- [WHAT IS EXPECTED]: Return the material word for word. Do not include the pictures.

━━━ GIVEN INFORMATION ━━━

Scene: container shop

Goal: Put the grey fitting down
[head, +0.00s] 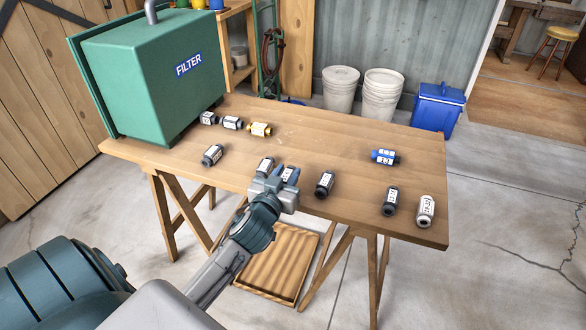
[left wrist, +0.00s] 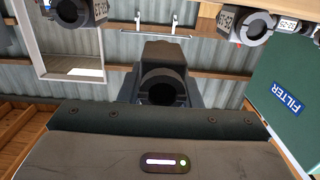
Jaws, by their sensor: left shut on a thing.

━━━

- [ANSWER BELOW]:
Scene: container shop

Goal: Put the grey fitting down
[head, +0.00s] 
[left wrist, +0.00s] 
Jaws, by their sensor: left shut on a thing.

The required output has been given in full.